Sebastian Heiner was born in Berlin in 1964, he grew up in that city and studied at the Berlin University of the Arts from 1984 to 1991. Strangely, in the paintings of this “city child”, the city itself plays a secondary role. In some, urban noise resounds; the rhythm of the city is reflected in the vehemence of the brush-strokes or, more precisely, the strokes of palette-knives, towels and, literally, the hand of the artist. In the abstract-expressive “Tumbling Paths” or in “Airborne”, bridges cross over streets which carve through city blocks like urban canyons, recalling the cacophony of a modern partitur. At the same time, the acceleration and retardation of the staccato pushes its crusted structures onward into those layers of the earth underlying all urbanity. Here too, Heiner is alluding to a Nature that has been banned from cities.

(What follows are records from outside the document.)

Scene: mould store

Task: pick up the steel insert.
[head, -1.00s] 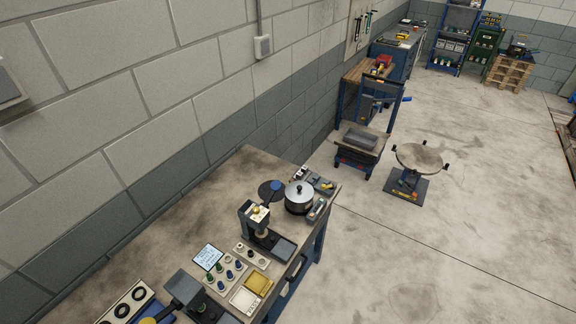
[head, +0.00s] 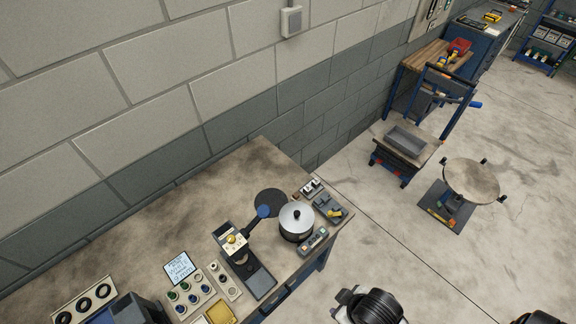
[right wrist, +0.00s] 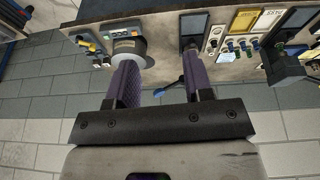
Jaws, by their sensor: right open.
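I cannot pick out the steel insert with certainty; the small pieces on the bench are too small to tell apart. A narrow pale rack (head: 232,292) with small round pieces stands on the bench (head: 130,245), beside a wider pale rack (head: 183,308) of green- and blue-topped pieces. My right gripper (right wrist: 160,58) shows in the right wrist view with its two purple-padded fingers wide apart and nothing between them. It is above the front of the bench, with the pot (right wrist: 128,47) behind its left finger. My left gripper is not in view.
A lever press (head: 258,279) stands next to the racks. A lidded steel pot (head: 296,221), a dark disc (head: 270,203) and a small tool tray (head: 330,208) are at the bench's right end. A cart (head: 406,149) and a round stand (head: 470,180) are on the floor. The bench's back is clear.

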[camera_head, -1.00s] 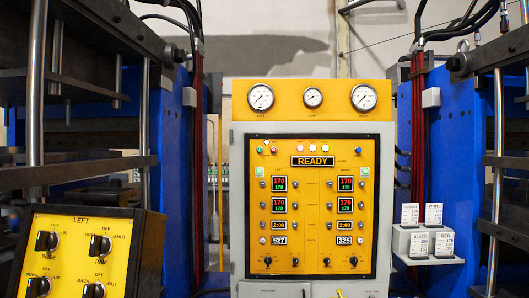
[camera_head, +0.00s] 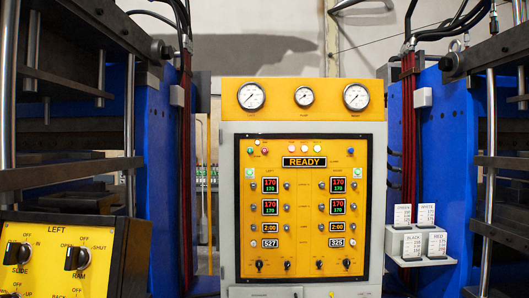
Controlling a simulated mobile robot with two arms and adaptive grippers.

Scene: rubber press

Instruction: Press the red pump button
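The yellow control panel (camera_head: 310,215) stands upright ahead of me in a grey cabinet, with a READY display (camera_head: 304,162). A small red button or light (camera_head: 264,150) is at its upper left, with a green one (camera_head: 250,150) just left of it. The labels there are too small to read, so I cannot tell whether the red one is the pump button. Nothing covers it. Neither of my grippers is in view.
Blue press frames stand left (camera_head: 161,200) and right (camera_head: 433,150) of the cabinet. A yellow LEFT switch box (camera_head: 60,255) juts in at lower left. A grey rack of labelled cards (camera_head: 420,245) is on the right frame. The front of the panel is clear.

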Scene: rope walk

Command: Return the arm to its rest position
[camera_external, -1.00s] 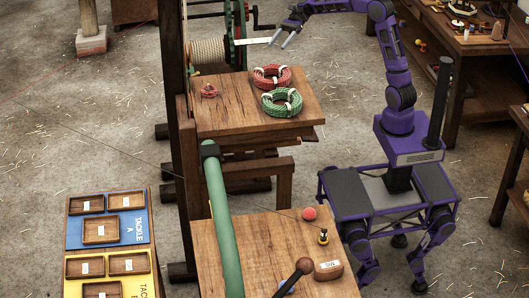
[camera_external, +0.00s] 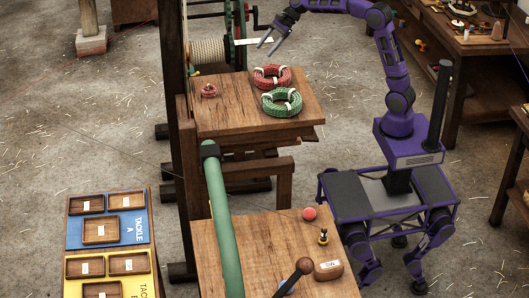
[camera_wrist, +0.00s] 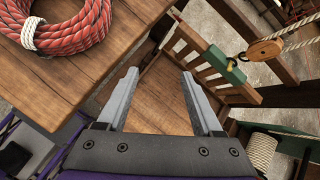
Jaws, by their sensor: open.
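My gripper (camera_external: 268,48) is open and empty in the external view. It hangs in the air above the far end of the small wooden table, beyond the rope coils. My purple arm reaches up from my base at right and bends over to the left. In the wrist view the two grey fingers of my gripper (camera_wrist: 160,98) stand wide apart with nothing between them. Below them is a wooden frame with a slatted side.
A red rope coil (camera_external: 272,77) and a green rope coil (camera_external: 282,102) lie on the small table (camera_external: 230,125). A rope spool (camera_external: 208,55) stands close by at left. In the wrist view the red coil (camera_wrist: 75,30) is at upper left.

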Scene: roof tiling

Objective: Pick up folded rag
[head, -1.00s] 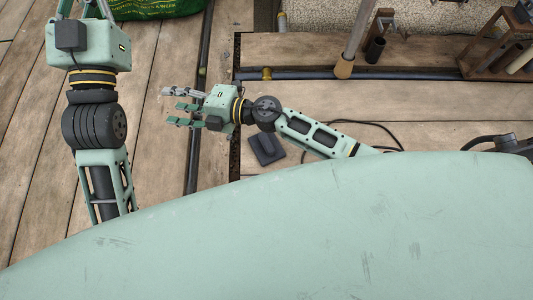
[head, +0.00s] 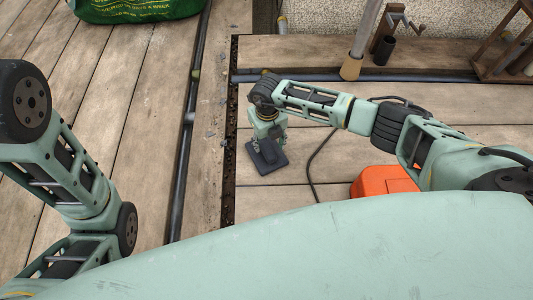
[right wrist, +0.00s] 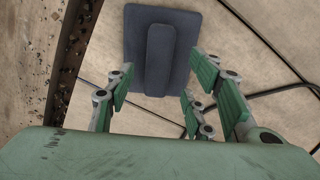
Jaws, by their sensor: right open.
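The folded rag (head: 268,160) appears as a dark blue-grey rectangle with a raised strip along its middle, lying flat on the wooden boards. In the right wrist view the rag (right wrist: 183,60) lies straight ahead, beyond the fingers. My right gripper (head: 266,145) points down over the rag in the head view and partly covers it. I cannot tell whether the fingertips touch the rag. My left gripper is out of view; only its arm shows.
A black cable (head: 311,165) lies on the boards to the right of the rag. An orange case (head: 385,181) is near my right arm. A dark pipe (head: 186,130) runs along the boards at left. A green bag (head: 137,8) and a wooden rack (head: 503,48) stand farther back.

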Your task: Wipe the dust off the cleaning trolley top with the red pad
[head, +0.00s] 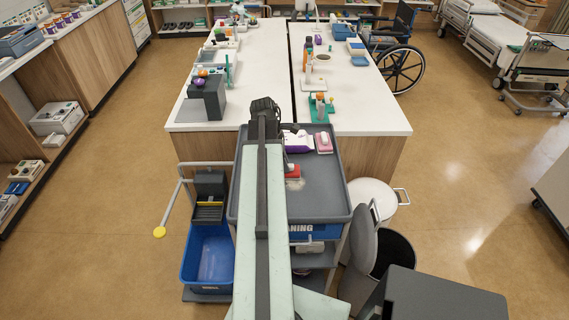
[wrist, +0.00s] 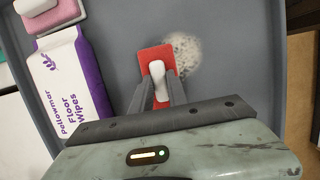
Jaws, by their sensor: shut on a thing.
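The red pad (wrist: 157,58) has a white grip (wrist: 156,69) on top, and my gripper (wrist: 156,92) is shut on that grip. The pad is at the grey cleaning trolley top (wrist: 110,45); I cannot tell whether it touches the surface. A pale round dust patch (wrist: 184,54) lies right beside the pad, partly hidden by it. In the head view the red pad (head: 292,171) shows to the right of my arm, with the dust (head: 295,184) just below it on the trolley top (head: 325,185). My arm hides the gripper and the trolley's left part there.
A purple and white floor wipes pack (wrist: 69,85) and a pink pad with a white grip (wrist: 55,12) lie on the trolley top's left side in the wrist view. A blue mop bucket (head: 208,255) stands left of the trolley, a bin (head: 393,252) right.

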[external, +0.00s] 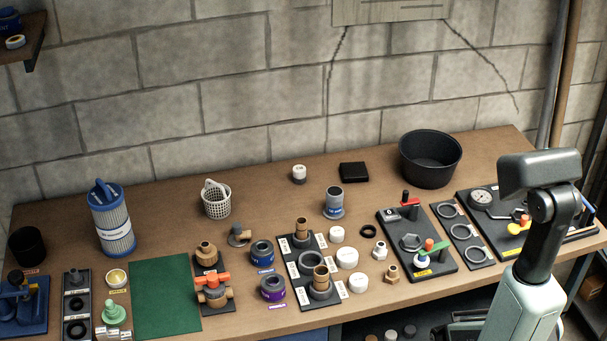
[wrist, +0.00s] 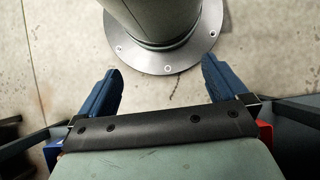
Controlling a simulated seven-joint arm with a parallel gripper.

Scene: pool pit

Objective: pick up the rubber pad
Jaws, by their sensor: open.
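A small black square block (external: 354,171), which looks like the rubber pad, lies flat towards the back of the wooden workbench, left of a black tub. It is not in the wrist view. In the wrist view my gripper (wrist: 162,88) is open, with its two blue fingers wide apart and nothing between them. The gripper points down at the concrete floor and my own round base, away from the bench top. In the external view my arm stands at the right front, and I cannot make out the fingers there.
Fittings and boards crowd the bench front. A green mat (external: 165,299) lies front left. The block wall rises behind.

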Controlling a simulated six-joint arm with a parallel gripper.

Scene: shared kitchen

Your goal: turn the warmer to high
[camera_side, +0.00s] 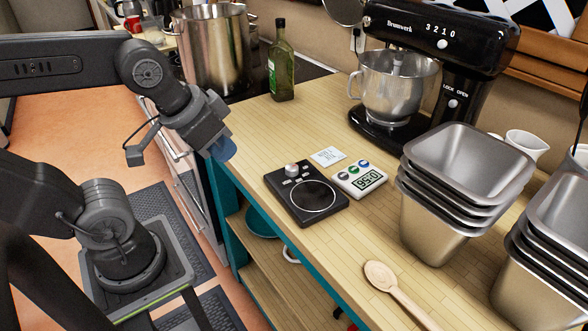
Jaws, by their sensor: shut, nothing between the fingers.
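The warmer (328,213) is a flat black unit with a ringed round plate, lying on the wooden counter near its front edge. Its silver knob (292,170) stands at the corner nearest my arm, with small pale marks around it. I cannot read the setting at this size. My gripper (222,149) is up and left of the warmer, near the counter's front edge and apart from the knob. It is shut with nothing held. Its bluish tip shows, but the fingers are small and hard to make out.
A white timer (344,183) and a small printed card (328,156) lie beside the warmer. A green bottle (282,75), a steel pot (213,50) and a black stand mixer (462,75) stand behind. Stacked metal pans (430,226) and a wooden spoon (381,276) are to the right.

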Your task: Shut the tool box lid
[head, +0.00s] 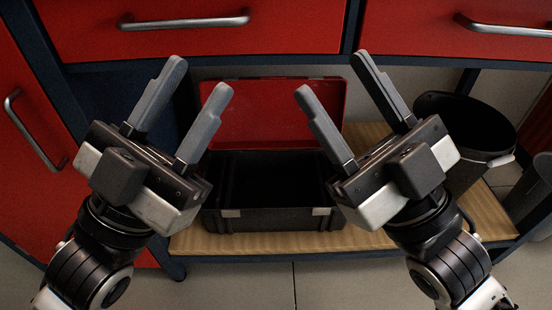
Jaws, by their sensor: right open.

This kind of pulsating, visual soundscape is juxtaposed by the pronounced peace and contemplation of outlying suburbs — border regions where Richard Wagners Parsifal-dictum is conjured up: “Here, time becomes space”7 In a gesture of endless and moving expansion, “The Greeting” (Die Begüßung) opens up a dimension in which man is shown in a landscape beyond time, a landscape in which he remains firmly anchored in Nature. Sebastian Heiner’s paintings, with their solemn figures and their out-of-balance gravitation, return to our field of vision what we often forget on the information highways of the global village, revising our perception of things.